Scott D Yelich <[EMAIL PROTECTED]> writes:

> bingo.  Lets say I had your setup.  Fine, I type make and it uses "cc"
> ..  which, if it's sunpro, is better than gcc anyway,

That's a matter of opinion.

> but *if* I wanted to compile using gcc? How would I do that? I'd have to
> dig through the source until I found the "tricks" ...

I read the install file and noted that it talked about modifying lots of
files that started with conf-.  I thought "huh, wonder what all there is."
I did an ls conf-*, saw conf-cc and conf-ld, figured I'd better edit them,
and did.

It could stand a single line at the top of INSTALL, sure.

But if you actually read the make output after it fails:

( cat warn-auto.sh; \
echo CC=\'`head -1 conf-cc`\'; \
echo LD=\'`head -1 conf-ld`\' \
) > auto-ccld.sh

is kinda obviously pointing at the files to change, I'd say.

>> Don't create multiple UID 0 accounts.  You'll horribly regret it later.
>> Been there, done that.

> Why do people say this? What the hell does it matter?

 * You're allowing multiple access paths to what should be the most secure
   account on your system.  You now have *multiple* potentially
   compromised passwords rather than just one.  You have to check and
   maintain all of them.  Not good.

 * Stuff gets confused.  You already gave an example of that yourself.

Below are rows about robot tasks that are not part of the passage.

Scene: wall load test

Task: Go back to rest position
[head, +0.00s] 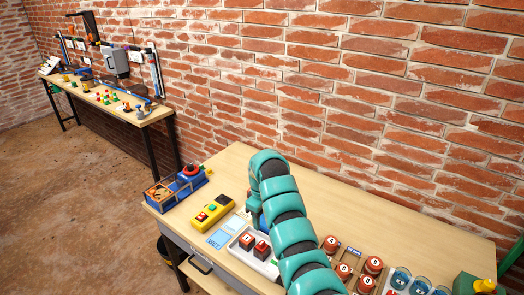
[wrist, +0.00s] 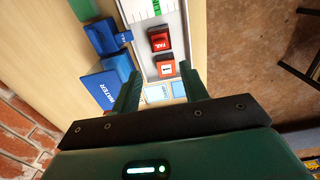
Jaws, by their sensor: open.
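My gripper (wrist: 160,83) is open and empty in the wrist view, its two green fingers apart above the table. Between and beyond the fingers is a white tray (wrist: 148,68) with two red blocks (wrist: 160,39) in it. In the head view my teal arm reaches over the wooden table (head: 190,222), and its fingers are hidden behind the arm links. The tray (head: 236,249) with the red blocks (head: 246,241) shows just left of the arm.
A yellow button box (head: 212,211) and a blue device with a red knob (head: 188,179) stand left. Red discs (head: 344,271) and blue cups (head: 400,279) are right of the arm. Blue blocks, one marked WATER (wrist: 104,89), lie beside the tray. A brick wall (head: 330,95) runs behind.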

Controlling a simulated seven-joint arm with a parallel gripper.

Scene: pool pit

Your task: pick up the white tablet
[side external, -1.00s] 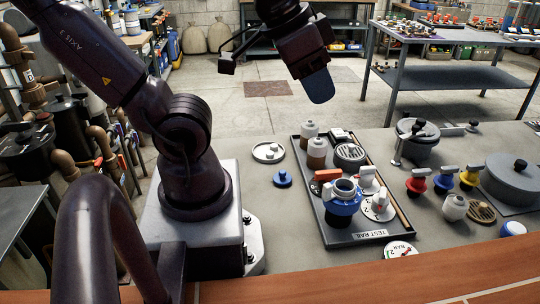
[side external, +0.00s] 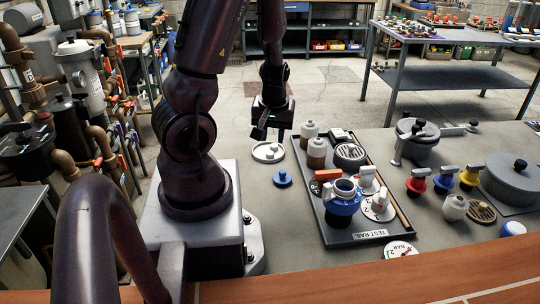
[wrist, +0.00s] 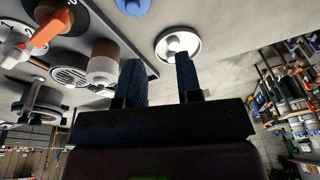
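A round white piece with a raised centre (side external: 262,157), the likeliest white tablet, lies flat on the grey table left of the black tray. In the wrist view it (wrist: 163,44) is just beyond my fingertips, and the right finger overlaps its lower edge. I cannot tell whether it is one piece or a smaller piece on a dish. My gripper (side external: 280,136) hangs above and behind it in the side external view, pointing down. In the wrist view my gripper (wrist: 157,60) has its two fingers apart, with nothing between them.
The black tray (side external: 352,239) just right holds bottles, a grille, a blue-based jar and valve-like parts. A blue knobbed disc (side external: 282,179) lies in front of the white piece. Several coloured valves and a large grey lidded pot (side external: 512,180) stand further right.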

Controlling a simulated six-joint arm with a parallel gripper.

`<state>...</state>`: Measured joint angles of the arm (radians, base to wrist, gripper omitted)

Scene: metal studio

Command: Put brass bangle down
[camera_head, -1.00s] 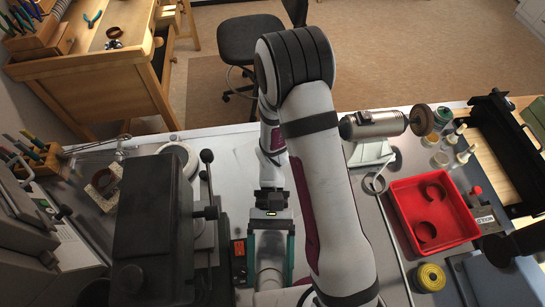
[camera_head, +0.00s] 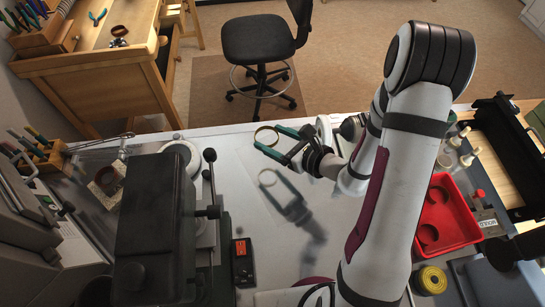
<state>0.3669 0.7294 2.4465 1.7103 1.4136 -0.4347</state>
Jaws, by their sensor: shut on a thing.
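The brass bangle (camera_head: 265,135) is a thin gold ring. It is held in the air above the pale bench top, left of my wrist. My gripper (camera_head: 281,138), with green fingers, is shut on the bangle's right side and points left. The shadows of the bangle and gripper fall on the bench (camera_head: 234,250) below and apart from them, so the bangle is clear of the surface.
A dark machine (camera_head: 155,225) with levers stands at the left. The bench middle is clear.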

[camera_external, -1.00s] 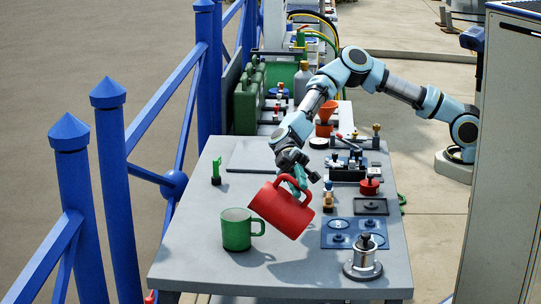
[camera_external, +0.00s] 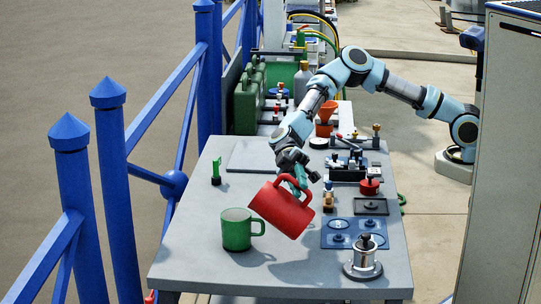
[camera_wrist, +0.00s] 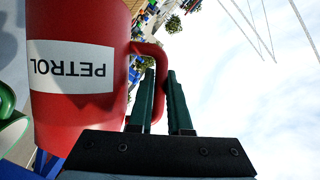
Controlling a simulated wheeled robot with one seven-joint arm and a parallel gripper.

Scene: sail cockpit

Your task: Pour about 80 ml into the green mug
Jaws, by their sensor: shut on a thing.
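The green mug (camera_external: 236,230) stands upright on the grey table, its handle toward the right; its inside looks light, and I cannot tell what is in it. My gripper (camera_external: 297,182) is shut on the handle of a red jug (camera_external: 281,209). The jug is tilted, with its lower left side close to the mug's handle side. No stream of liquid shows. In the wrist view the jug (camera_wrist: 75,65) carries a white label reading PETROL, upside down. My gripper's green fingers (camera_wrist: 160,100) close around its handle. Part of the green mug (camera_wrist: 10,125) shows at the left edge.
A blue mat (camera_external: 330,241) and a silver metal pot-like part (camera_external: 362,262) lie right of the jug. A small green item (camera_external: 216,172) stands behind the mug. Fittings and a red round part (camera_external: 369,186) crowd the right rear. The front left of the table is clear.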

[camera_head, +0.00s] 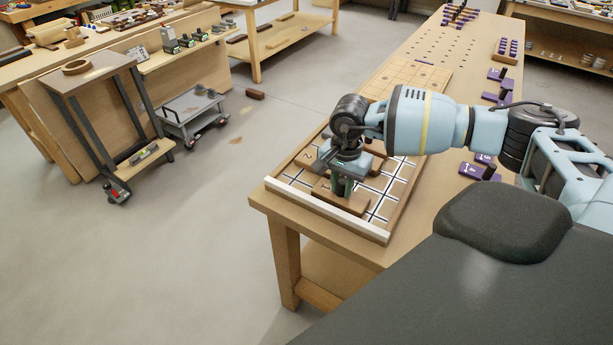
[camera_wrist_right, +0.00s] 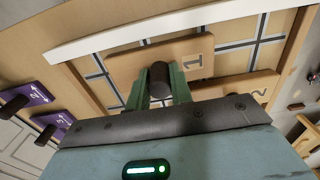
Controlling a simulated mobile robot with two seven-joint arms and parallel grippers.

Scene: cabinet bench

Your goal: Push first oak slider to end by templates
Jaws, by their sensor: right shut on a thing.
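The first oak slider (camera_head: 343,201), a flat wooden plate, lies on the gridded board (camera_head: 392,206) at the near end of the bench. In the right wrist view the slider (camera_wrist_right: 198,61) shows a "1" and a dark upright knob (camera_wrist_right: 160,72). My right gripper (camera_head: 342,187) reaches down over it, its green fingers (camera_wrist_right: 160,88) shut around the knob. A second slider (camera_wrist_right: 252,90), marked "2", lies close by; it also shows in the head view (camera_head: 312,153). Purple templates with dark handles (camera_head: 480,172) lie on the bench at the right. My left gripper is out of view.
A pale strip (camera_head: 320,208) runs along the board's near end, close to the first slider. Dark grid lines show on bare board beside the sliders. A peg-holed area (camera_head: 430,40) lies farther along the bench. A wooden stand (camera_head: 90,82) and grey cart (camera_head: 192,106) stand left.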

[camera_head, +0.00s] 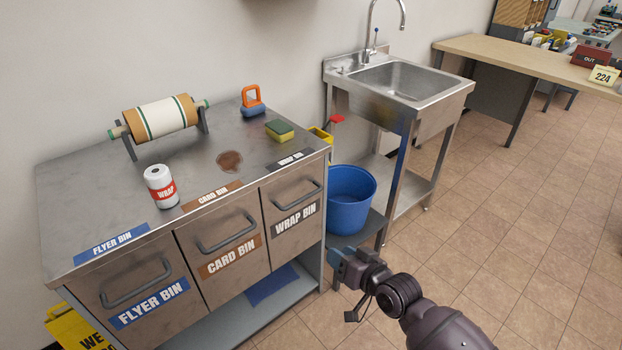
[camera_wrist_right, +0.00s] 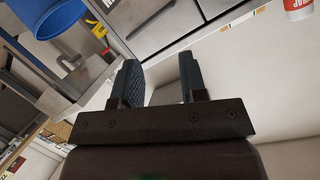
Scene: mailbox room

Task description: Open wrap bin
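The wrap bin (camera_head: 282,222) is the rightmost of three grey metal fronts in the steel cabinet, with a bar handle (camera_head: 297,195) above a dark "WRAP BIN" label. Its front looks flush with the card bin front, so it appears closed. My right gripper (camera_head: 347,266) is in front of and to the lower right of the wrap bin, apart from the handle. In the right wrist view, its two dark fingers (camera_wrist_right: 160,80) stand apart with nothing held between them. My left gripper is not in view.
The card bin (camera_head: 225,248) and flyer bin (camera_head: 144,293) are to the left. A white wrap can (camera_head: 160,186), paper roll (camera_head: 160,118) and sponge (camera_head: 280,130) are on the cabinet top.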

 * You lose simple auditing.  Rather than checking for root logins, you
   now have to check for logins on a bunch of random accounts.

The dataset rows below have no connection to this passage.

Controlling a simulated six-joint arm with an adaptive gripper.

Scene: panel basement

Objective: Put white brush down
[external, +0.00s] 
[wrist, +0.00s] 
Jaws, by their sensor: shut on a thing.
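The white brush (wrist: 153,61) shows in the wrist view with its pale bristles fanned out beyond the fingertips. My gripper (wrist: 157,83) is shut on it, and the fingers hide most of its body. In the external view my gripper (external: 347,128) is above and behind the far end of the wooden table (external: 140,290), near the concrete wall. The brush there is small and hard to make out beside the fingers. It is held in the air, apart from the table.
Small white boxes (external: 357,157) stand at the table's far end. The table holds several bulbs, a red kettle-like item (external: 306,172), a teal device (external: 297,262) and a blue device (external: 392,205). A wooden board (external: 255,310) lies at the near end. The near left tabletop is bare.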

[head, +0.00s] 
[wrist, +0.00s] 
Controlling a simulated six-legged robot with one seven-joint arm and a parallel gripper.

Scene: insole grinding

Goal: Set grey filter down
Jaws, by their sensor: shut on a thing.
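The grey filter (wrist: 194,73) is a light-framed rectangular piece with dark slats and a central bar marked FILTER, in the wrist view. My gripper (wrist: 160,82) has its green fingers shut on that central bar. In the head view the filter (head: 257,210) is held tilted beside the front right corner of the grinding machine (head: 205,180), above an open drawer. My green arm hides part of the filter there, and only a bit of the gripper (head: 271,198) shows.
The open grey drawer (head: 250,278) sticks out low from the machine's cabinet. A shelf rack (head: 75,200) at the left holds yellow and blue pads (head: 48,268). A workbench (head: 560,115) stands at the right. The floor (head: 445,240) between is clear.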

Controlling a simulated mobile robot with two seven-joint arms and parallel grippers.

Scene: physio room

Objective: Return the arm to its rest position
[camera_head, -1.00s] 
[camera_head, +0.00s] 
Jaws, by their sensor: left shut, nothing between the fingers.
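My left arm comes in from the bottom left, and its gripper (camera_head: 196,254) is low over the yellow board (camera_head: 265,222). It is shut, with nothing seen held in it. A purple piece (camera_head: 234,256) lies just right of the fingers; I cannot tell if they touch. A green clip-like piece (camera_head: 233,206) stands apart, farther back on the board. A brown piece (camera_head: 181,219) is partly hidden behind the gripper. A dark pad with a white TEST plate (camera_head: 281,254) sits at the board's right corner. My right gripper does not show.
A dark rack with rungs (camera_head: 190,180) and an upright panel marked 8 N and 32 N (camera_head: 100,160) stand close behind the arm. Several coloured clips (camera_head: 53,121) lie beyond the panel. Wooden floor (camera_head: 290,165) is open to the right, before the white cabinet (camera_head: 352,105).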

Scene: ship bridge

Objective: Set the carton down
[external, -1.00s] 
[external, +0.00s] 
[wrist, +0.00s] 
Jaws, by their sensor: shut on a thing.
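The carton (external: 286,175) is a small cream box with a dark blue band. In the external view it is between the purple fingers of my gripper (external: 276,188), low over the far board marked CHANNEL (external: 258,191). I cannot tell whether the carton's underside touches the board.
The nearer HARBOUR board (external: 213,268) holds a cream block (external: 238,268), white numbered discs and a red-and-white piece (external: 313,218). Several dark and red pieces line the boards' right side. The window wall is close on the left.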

 * No one expects there to be multiple UID 0 accounts, since that's not
   the way a Unix system normally works.  So they do things under the
   assumption there's only one UID 0 account and you can get security
   holes that way.

 * Those extra accounts look like normal accounts but can't be dealt with
   via normal account management policies.  Real example (yes, this
   actually happened):  Someone was cleaning up after an employee who left
   the company and was using admintool to delete his accounts (yes, I
   know, first mistake...).  Deleted the UID 0 account.  Checked the box
   for "remove home directory" since it was the default.  Whoops.